Given task:
A verbatim copy of the records is required, with all pictures left out.

------------------------------------

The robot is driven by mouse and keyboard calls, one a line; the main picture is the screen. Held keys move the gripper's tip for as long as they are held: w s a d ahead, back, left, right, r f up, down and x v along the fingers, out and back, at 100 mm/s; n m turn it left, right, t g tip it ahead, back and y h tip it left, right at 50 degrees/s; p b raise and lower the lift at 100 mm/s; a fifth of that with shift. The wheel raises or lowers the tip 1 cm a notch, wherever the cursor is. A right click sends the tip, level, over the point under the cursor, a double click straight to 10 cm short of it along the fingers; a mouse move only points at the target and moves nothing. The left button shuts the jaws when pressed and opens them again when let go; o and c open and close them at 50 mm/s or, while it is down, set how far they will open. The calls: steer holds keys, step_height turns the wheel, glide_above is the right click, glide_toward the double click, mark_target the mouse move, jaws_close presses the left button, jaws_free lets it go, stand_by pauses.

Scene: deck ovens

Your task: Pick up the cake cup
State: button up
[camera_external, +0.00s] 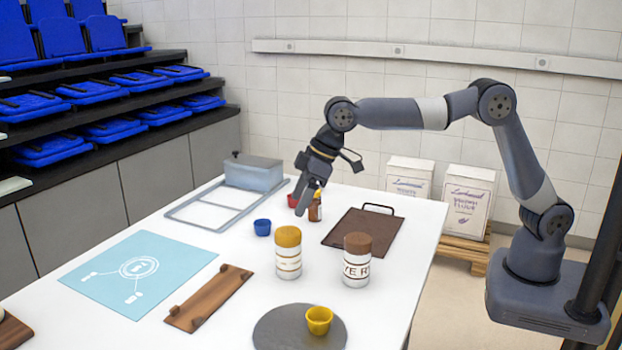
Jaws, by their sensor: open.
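Three small cups stand on the white table, and I cannot tell which one is the cake cup. A yellow cup (319,320) stands upright on a round grey plate (275,332) at the near edge. A blue cup (262,227) stands near the middle. A red cup (293,200) is partly hidden behind my gripper. My gripper (302,203) points down over the middle of the table, close to the red cup and a small brown bottle (315,208). It is open, and nothing shows held in it. Its fingers partly overlap in this view.
A brown tray (345,238) with a handle lies right. A wooden board (210,297), a light blue mat (115,290) and a metal frame with a grey box (253,172) lie left.

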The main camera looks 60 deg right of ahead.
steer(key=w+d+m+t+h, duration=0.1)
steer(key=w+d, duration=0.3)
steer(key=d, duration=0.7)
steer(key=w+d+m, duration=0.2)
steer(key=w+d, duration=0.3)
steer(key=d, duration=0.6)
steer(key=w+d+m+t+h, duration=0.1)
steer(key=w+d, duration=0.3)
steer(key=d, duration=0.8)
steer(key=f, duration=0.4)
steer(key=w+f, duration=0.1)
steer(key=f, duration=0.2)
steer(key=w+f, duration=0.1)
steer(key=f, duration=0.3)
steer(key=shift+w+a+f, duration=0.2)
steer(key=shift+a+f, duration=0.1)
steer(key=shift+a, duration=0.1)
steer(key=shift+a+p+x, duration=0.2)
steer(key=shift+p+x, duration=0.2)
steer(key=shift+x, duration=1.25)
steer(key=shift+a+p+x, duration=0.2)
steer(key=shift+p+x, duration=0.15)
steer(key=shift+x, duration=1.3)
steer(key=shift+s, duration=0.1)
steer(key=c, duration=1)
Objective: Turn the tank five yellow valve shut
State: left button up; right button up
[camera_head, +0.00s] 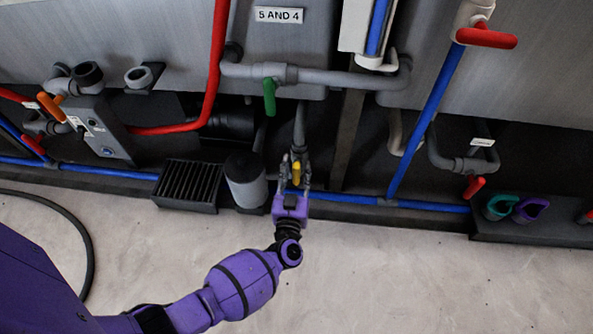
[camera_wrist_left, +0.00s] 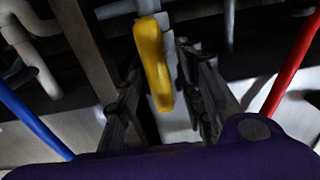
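The yellow valve handle (camera_head: 296,172) sits on a grey vertical pipe (camera_head: 299,125) below the tank labelled "5 AND 4" (camera_head: 279,15). In the left wrist view the yellow handle (camera_wrist_left: 153,62) stands between the two fingers, with a visible gap on each side. My left gripper (camera_head: 295,178) is open around the handle and not closed on it; it also shows in the left wrist view (camera_wrist_left: 165,90). The lower end of the handle is partly hidden by the fingers in the head view. My right gripper is in neither view.
A green valve handle (camera_head: 269,97) hangs to the upper left of the gripper. A grey canister (camera_head: 246,182) and a black slatted box (camera_head: 188,184) stand just left. Blue pipe (camera_head: 345,199) runs low behind; a red pipe (camera_head: 217,60) comes down at left. The floor in front is clear.

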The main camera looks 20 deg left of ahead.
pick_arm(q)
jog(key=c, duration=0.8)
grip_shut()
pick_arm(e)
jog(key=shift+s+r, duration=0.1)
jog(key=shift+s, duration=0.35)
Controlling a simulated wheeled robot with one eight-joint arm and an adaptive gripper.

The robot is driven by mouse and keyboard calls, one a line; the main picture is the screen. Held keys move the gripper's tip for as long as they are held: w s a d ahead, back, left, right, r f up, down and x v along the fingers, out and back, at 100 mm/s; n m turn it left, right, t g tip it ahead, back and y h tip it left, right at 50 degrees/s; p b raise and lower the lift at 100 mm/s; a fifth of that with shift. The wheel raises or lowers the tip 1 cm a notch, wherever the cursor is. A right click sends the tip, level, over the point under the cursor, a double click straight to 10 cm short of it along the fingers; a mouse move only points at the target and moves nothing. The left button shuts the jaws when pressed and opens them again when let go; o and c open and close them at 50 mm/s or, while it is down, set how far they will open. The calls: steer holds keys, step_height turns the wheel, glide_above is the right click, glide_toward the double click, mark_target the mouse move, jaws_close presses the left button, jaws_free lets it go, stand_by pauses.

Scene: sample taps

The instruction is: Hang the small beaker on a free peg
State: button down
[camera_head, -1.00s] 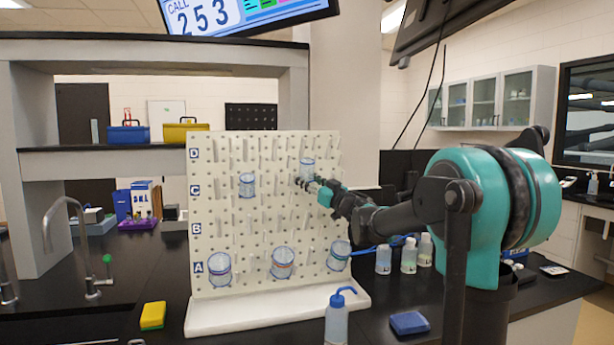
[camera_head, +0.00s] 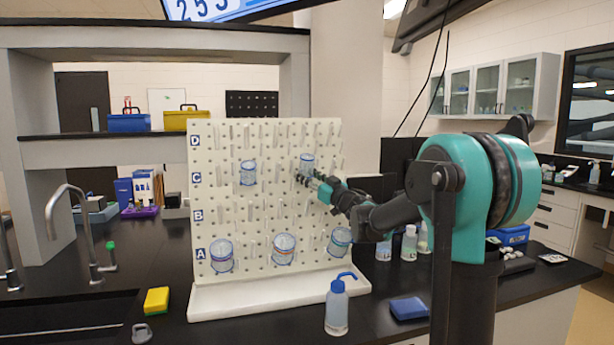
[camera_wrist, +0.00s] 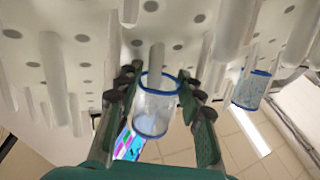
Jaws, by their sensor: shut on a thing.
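The small clear beaker with blue rims (camera_head: 307,161) is up by the white pegboard (camera_head: 330,225), at the upper right near row C. My gripper (camera_head: 305,177) is shut on it; in the wrist view the two fingers (camera_wrist: 160,88) clasp the small beaker (camera_wrist: 155,112) from both sides. The wrist view is upside down, with the ceiling at the bottom. A white peg (camera_wrist: 157,55) shows close to the beaker's mouth. I cannot tell whether the peg is inside it. Other pegs around it are bare.
A similar beaker (camera_head: 247,172) hangs in row C to the left; larger beakers (camera_head: 221,255), (camera_head: 284,248) and (camera_head: 340,241) hang in row A.

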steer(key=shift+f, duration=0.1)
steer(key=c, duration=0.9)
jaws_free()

------------------------------------

Solved problem:
The robot is driven by mouse and keyboard calls, one a line; the main picture is the screen. Held keys move the gripper's tip for as long as they are held: w s a d ahead, back, left, right, r f up, down and x v along the fingers, out and back, at 100 mm/s; n m turn it left, right, t g tip it ahead, back and y h tip it left, right at 50 degrees/s; p b raise and lower the lift at 100 mm/s; a fifth of that with shift. The wheel raises or lowers the tip 1 cm a notch, wherever the cursor is. A right click sends the tip, level, over the point under the cursor, a double click straight to 10 cm short of it along the fingers; a mouse move only points at the target and moves nothing. The left button shuts the jaws when pressed and opens them again when let go; o and c open and close them at 50 mm/s or, while it is down, set how far they will open. The calls: steer holds keys, step_height turns the wheel, glide_above is the right click, glide_toward the double click, mark_target the mouse move, jaws_close presses the left button, jaws_free lets it go, stand_by pauses.

Scene: deck ovens

Your task: Pick up the cake cup
State: button up
[camera_external, +0.00s] 
Jaws, by their sensor: open.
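Three small cups stand on the white table, and I cannot tell which one is the cake cup. A yellow cup (319,320) stands upright on a round grey plate (275,332) at the near edge. A blue cup (262,227) stands near the middle. A red cup (293,200) is partly hidden behind my gripper. My gripper (302,203) points down over the middle of the table, close to the red cup and a small brown bottle (315,208). It is open, and nothing shows held in it. Its fingers partly overlap in this view.
A brown tray (345,238) with a handle lies right. A wooden board (210,297), a light blue mat (115,290) and a metal frame with a grey box (253,172) lie left.

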The main camera looks 60 deg right of ahead.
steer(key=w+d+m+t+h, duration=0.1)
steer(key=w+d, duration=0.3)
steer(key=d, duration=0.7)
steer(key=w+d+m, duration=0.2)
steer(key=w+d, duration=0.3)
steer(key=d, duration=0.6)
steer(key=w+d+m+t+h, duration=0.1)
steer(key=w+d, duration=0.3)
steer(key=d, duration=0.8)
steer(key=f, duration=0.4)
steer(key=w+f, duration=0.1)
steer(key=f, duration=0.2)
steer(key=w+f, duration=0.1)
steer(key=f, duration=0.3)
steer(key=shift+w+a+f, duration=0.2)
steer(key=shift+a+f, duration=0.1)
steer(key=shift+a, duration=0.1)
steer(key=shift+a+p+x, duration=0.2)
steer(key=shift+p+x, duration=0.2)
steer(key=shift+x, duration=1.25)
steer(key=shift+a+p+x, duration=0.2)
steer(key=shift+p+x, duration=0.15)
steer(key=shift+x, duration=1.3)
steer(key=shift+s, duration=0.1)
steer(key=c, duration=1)
Objective: Turn the tank five yellow valve shut
State: left button up; right button up
[camera_head, +0.00s] 
[camera_wrist_left, +0.00s] 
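The yellow valve handle (camera_head: 296,172) sits on a grey vertical pipe (camera_head: 299,125) below the tank labelled "5 AND 4" (camera_head: 279,15). In the left wrist view the yellow handle (camera_wrist_left: 153,62) stands between the two fingers, with a visible gap on each side. My left gripper (camera_head: 295,178) is open around the handle and not closed on it; it also shows in the left wrist view (camera_wrist_left: 165,90). The lower end of the handle is partly hidden by the fingers in the head view. My right gripper is in neither view.
A green valve handle (camera_head: 269,97) hangs to the upper left of the gripper. A grey canister (camera_head: 246,182) and a black slatted box (camera_head: 188,184) stand just left. Blue pipe (camera_head: 345,199) runs low behind; a red pipe (camera_head: 217,60) comes down at left. The floor in front is clear.

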The main camera looks 20 deg left of ahead.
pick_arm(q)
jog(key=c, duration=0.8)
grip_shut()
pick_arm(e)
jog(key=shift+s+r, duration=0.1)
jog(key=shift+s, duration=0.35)
Controlling a simulated wheeled robot with one eight-joint arm and an adaptive gripper.

The robot is driven by mouse and keyboard calls, one a line; the main picture is the screen. Held keys move the gripper's tip for as long as they are held: w s a d ahead, back, left, right, r f up, down and x v along the fingers, out and back, at 100 mm/s; n m turn it left, right, t g tip it ahead, back and y h tip it left, right at 50 degrees/s; p b raise and lower the lift at 100 mm/s; a fifth of that with shift. The wheel raises or lowers the tip 1 cm a notch, wherever the cursor is. A right click sends the tip, level, over the point under the cursor, a double click straight to 10 cm short of it along the fingers; a mouse move only points at the target and moves nothing. The left button shuts the jaws when pressed and opens them again when let go; o and c open and close them at 50 mm/s or, while it is down, set how far they will open. The calls: steer holds keys, step_height turns the wheel, glide_above is the right click, glide_toward the double click, mark_target the mouse move, jaws_close presses the left button, jaws_free lets it go, stand_by pauses.

Scene: sample taps

The instruction is: Hang the small beaker on a free peg
State: button down
[camera_head, -1.00s] 
[camera_head, +0.00s] 
[camera_wrist, +0.00s] 
Jaws, by their sensor: shut on a thing.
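The small clear beaker with blue rims (camera_head: 307,161) is up by the white pegboard (camera_head: 330,225), at the upper right near row C. My gripper (camera_head: 305,177) is shut on it; in the wrist view the two fingers (camera_wrist: 160,88) clasp the small beaker (camera_wrist: 155,112) from both sides. The wrist view is upside down, with the ceiling at the bottom. A white peg (camera_wrist: 157,55) shows close to the beaker's mouth. I cannot tell whether the peg is inside it. Other pegs around it are bare.
A similar beaker (camera_head: 247,172) hangs in row C to the left; larger beakers (camera_head: 221,255), (camera_head: 284,248) and (camera_head: 340,241) hang in row A.

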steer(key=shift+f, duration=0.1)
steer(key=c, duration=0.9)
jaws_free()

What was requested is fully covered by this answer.